◆ **Exercise directions**
The required output is the exact run of lines from the line containing "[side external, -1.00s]" to the line containing "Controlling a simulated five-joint", inclusive, and nothing besides.
◇ ◇ ◇ ◇ ◇ ◇ ◇
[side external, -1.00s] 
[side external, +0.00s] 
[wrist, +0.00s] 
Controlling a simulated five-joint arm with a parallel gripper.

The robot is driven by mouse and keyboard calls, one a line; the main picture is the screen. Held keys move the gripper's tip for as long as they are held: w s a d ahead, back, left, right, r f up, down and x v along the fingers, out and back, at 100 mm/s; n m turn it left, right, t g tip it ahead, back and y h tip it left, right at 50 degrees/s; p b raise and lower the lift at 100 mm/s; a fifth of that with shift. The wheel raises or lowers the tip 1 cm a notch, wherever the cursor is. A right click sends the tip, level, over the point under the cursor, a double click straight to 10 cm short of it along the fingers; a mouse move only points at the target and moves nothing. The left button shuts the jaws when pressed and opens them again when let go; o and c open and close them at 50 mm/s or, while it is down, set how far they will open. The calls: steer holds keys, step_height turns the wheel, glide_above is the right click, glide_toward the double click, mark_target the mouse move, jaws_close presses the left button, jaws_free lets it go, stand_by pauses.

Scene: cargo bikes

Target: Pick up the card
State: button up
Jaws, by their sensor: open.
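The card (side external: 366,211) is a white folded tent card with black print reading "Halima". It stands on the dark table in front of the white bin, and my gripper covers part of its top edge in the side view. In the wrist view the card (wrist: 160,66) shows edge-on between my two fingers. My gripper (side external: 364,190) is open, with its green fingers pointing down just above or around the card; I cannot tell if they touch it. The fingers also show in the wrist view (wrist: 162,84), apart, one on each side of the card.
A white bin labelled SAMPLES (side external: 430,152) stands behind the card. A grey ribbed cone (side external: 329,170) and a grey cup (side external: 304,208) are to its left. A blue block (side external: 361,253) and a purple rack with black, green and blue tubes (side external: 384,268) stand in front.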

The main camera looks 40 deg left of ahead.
◇ ◇ ◇ ◇ ◇ ◇ ◇
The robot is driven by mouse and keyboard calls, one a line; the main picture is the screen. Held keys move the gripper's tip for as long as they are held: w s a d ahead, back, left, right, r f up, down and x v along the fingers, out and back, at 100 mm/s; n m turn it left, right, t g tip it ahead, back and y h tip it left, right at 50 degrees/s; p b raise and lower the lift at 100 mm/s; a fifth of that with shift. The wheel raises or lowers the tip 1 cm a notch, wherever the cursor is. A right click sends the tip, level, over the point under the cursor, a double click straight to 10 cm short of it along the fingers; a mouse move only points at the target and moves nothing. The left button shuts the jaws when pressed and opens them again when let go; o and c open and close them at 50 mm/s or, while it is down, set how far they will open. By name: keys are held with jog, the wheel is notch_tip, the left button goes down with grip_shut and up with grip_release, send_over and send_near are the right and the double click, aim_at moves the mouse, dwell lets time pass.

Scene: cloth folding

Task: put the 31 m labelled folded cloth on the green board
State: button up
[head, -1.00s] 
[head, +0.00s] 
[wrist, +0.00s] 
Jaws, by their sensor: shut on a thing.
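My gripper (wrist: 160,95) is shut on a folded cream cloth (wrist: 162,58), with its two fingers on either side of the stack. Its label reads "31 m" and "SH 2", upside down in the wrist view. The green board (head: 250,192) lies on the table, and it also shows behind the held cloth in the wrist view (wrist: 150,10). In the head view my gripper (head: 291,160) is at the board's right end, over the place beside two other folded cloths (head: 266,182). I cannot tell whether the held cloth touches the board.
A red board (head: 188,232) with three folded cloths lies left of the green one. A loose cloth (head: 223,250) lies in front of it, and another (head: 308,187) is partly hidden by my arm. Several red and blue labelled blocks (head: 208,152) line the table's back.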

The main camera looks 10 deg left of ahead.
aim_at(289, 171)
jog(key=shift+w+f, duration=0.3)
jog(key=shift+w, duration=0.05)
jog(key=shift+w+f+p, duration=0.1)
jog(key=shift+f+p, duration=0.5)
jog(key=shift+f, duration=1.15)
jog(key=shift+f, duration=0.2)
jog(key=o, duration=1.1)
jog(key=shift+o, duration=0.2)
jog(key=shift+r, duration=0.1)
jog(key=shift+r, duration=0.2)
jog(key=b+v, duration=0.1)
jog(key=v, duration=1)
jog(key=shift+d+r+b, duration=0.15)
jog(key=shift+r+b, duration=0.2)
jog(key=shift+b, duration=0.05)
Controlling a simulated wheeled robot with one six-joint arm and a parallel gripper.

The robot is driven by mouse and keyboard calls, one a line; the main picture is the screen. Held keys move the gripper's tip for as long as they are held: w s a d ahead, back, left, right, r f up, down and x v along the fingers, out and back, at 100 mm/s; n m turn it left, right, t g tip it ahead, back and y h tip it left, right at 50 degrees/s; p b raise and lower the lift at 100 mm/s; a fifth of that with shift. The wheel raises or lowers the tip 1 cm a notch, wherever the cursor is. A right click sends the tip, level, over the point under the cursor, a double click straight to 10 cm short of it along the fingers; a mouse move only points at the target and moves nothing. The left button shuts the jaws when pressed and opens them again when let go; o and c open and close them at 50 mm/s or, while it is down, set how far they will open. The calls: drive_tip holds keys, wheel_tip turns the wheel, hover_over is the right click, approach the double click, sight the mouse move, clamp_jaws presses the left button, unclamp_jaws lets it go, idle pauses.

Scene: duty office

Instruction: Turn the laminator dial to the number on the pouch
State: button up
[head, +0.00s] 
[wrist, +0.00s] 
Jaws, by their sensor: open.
◇ ◇ ◇ ◇ ◇ ◇ ◇
◆ **Solution below**
[side external, -1.00s] 
[side external, +0.00s] 
[wrist, +0.00s] 
Controlling a simulated five-joint arm with a parallel gripper.

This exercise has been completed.